Electrabel is over 40% owned by French utility giant Suez (LYOE.PA). The company is building a 220 million euro, 100 MW wind park off the Belgian coast and runs two others inland.

General Electric (GE) intends to claim 16% of Spain's wind market, boosting it by a third next year. GE has a 12% share (255 turbines) based on its ownership of former Enron Wind.


Nevada Power Company, the utility for most of southern Nevada, signed contracts for 227 MW of renewable energy. Over half the energy will come from two new wind farms, the remainder from geothermal. Nevada requires utilities to generate a portion of their energy from renewable sources. To help renewable energy get off the ground, the state adopted a temporary regulation in November that allows energy providers to buy and sell renewable energy credits. Energy providers that generate more renewable power than required can sell the excess credits to other energy providers in the state. DOE awarded a $3.22 million grant for renewable energy R & D in Nevada to support projects in solar, wind, geothermal and fuel cell applications.


Vestas (VWS), the world's largest wind turbine manufacturer with 5800 employees worldwide, saw its stock plunge by 35% in late November.

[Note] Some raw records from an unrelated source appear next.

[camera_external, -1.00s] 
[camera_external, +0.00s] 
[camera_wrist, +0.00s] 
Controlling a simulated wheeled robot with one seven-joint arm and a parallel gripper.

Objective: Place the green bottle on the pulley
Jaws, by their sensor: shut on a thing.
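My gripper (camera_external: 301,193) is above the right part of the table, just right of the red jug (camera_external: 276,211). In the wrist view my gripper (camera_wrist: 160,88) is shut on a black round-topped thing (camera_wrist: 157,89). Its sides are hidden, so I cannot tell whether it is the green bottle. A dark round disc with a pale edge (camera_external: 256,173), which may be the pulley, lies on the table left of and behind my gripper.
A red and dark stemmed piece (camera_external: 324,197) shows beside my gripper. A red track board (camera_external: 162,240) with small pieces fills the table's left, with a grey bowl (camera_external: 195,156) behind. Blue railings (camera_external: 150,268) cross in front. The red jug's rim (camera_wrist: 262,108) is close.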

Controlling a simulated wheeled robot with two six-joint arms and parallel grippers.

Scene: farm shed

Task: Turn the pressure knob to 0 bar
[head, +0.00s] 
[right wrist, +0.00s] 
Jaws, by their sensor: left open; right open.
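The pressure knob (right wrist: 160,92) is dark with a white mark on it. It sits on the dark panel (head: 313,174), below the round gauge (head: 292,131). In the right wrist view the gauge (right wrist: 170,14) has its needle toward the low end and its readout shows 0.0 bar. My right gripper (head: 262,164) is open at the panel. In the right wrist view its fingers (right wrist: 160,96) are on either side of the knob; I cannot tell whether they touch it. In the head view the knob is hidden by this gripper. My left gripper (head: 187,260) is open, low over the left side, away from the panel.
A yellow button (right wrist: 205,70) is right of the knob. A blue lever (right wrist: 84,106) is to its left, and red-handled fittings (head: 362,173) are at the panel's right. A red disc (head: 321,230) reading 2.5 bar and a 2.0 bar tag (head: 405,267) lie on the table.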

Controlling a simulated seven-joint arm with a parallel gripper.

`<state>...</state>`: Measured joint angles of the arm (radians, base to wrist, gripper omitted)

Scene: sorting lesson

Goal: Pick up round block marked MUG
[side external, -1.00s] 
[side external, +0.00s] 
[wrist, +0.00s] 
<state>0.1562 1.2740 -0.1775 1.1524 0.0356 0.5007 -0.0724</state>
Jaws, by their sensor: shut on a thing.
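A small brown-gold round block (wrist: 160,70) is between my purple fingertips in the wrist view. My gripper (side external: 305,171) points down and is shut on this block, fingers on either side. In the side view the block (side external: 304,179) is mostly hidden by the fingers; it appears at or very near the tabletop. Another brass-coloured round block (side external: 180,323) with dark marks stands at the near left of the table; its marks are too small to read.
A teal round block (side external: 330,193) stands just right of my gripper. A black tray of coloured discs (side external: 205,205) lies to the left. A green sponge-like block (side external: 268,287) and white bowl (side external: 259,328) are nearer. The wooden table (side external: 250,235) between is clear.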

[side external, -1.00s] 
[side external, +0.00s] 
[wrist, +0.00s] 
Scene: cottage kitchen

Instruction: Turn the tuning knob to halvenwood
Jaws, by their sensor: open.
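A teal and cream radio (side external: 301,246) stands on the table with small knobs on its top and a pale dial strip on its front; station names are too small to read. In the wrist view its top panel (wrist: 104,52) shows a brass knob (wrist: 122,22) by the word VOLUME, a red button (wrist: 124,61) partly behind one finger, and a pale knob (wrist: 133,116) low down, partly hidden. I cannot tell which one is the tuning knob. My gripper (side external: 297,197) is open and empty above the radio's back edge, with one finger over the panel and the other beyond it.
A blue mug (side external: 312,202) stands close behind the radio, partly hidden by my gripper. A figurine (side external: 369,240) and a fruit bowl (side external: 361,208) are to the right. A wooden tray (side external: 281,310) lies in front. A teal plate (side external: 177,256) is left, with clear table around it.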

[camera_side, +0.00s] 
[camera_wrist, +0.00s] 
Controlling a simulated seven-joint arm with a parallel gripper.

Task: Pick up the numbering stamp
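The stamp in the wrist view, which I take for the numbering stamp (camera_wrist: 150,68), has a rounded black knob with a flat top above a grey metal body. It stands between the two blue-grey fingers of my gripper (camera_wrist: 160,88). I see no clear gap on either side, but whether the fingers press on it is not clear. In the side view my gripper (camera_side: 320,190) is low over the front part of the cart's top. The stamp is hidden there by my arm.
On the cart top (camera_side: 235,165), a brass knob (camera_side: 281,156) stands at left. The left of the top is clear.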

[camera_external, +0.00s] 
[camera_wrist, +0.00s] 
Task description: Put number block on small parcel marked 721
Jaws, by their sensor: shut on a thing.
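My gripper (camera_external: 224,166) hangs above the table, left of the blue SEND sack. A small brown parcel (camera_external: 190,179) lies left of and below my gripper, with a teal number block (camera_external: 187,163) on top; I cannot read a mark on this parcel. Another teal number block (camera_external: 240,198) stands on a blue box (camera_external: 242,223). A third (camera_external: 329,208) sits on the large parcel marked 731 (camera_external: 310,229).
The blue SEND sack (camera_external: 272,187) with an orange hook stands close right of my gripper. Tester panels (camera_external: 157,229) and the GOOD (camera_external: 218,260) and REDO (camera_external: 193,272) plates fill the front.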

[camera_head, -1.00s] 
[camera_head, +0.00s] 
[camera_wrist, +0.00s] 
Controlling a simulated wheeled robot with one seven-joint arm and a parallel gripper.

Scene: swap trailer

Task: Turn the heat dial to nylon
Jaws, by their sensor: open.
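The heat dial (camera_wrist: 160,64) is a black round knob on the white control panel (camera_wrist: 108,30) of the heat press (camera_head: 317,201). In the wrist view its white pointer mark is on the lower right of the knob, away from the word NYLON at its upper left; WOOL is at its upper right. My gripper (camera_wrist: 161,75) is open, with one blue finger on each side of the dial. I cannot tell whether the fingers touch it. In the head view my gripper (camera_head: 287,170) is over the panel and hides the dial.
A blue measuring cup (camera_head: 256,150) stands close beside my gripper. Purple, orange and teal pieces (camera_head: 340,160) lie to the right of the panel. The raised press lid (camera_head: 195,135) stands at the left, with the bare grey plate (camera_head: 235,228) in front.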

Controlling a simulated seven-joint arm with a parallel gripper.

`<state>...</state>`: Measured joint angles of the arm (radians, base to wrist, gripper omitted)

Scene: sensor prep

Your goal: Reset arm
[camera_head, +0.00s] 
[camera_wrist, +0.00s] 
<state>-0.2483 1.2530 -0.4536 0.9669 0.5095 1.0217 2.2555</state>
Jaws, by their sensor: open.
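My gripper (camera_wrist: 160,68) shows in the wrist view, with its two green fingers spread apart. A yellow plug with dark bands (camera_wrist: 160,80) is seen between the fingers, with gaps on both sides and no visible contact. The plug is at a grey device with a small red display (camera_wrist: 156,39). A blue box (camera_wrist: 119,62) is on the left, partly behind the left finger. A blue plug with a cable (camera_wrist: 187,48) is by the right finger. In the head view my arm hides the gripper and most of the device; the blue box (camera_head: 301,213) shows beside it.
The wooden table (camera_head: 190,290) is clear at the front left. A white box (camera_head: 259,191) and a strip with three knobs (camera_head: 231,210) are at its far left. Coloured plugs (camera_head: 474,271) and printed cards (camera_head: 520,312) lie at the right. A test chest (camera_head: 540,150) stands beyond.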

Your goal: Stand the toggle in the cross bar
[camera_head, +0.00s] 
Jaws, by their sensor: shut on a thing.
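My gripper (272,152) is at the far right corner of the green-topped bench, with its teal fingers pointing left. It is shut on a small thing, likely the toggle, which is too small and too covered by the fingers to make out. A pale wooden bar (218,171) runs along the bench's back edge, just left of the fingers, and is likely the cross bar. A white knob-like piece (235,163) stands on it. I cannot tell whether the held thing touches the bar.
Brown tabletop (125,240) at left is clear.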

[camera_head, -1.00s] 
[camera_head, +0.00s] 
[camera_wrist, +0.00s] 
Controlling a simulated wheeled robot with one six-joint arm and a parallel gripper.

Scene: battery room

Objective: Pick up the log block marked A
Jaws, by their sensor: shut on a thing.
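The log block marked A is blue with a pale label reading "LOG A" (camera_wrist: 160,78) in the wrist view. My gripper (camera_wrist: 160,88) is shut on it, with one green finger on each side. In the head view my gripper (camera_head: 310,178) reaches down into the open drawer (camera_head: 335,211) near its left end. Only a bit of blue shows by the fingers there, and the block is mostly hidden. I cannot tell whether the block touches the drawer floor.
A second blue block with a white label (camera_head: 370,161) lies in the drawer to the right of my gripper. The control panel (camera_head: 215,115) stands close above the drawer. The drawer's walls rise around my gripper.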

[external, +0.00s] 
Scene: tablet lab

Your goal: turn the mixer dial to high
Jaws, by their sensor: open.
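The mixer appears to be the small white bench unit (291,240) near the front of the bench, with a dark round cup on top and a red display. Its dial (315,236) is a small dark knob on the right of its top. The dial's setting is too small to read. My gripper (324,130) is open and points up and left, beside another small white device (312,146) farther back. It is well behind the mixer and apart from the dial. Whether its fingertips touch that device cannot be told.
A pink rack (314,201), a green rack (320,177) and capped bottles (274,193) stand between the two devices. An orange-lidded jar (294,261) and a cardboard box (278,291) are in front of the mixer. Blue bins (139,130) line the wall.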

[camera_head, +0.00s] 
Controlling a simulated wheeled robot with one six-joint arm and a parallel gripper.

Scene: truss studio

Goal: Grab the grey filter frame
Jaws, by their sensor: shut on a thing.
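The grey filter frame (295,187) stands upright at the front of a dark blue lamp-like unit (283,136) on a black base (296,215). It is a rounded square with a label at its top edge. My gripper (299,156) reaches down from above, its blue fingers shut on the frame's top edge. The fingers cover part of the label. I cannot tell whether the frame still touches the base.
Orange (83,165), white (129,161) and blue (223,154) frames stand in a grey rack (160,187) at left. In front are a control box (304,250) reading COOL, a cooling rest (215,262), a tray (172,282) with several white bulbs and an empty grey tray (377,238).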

The company reduced earnings projections largely because the US. Energy Bill has yet to be passed, which contains the all-important Production Tax Credit. This has stalled many US wind projects. Vestas put its plans for a new factory in Oregon on hold and is laying off 533 employees.

The Oregon plant would have brought 1000 jobs by 2004 to a region suffering from some of the highest unemployment rates in the nation.
The Portland area is working toward establishing itself as a hub for green businesses.

"In some ways I feel too much weight gets placed on the credit. Clearly you have to have the credit in place to have a deal go forward - I
am very confident that it will be extended," says Randy Swisher, American Wind Energy Association (AWEA) executive director. "The fact that it hasn't been extended yet has less impact on the current wind market than the massive re-evaluation of the credit-worthiness of the
electric industry that Wall Street seems to have undertaken. That has made financing any electric generation project more expensive, including wind, and has helped (when coupled with excess generating capacity in some regions) reduce the interest of utilities in bringing on new generation projects."

Yet, Vestas continues to receive large orders. FPL Energy, the largest US wind farm developer, gave Vestas an $83 million order for 1.8 MW wind turbines. The company generated about half its sales in the US in 2001, but only 9% came from the US and Canada in the first half of 2002.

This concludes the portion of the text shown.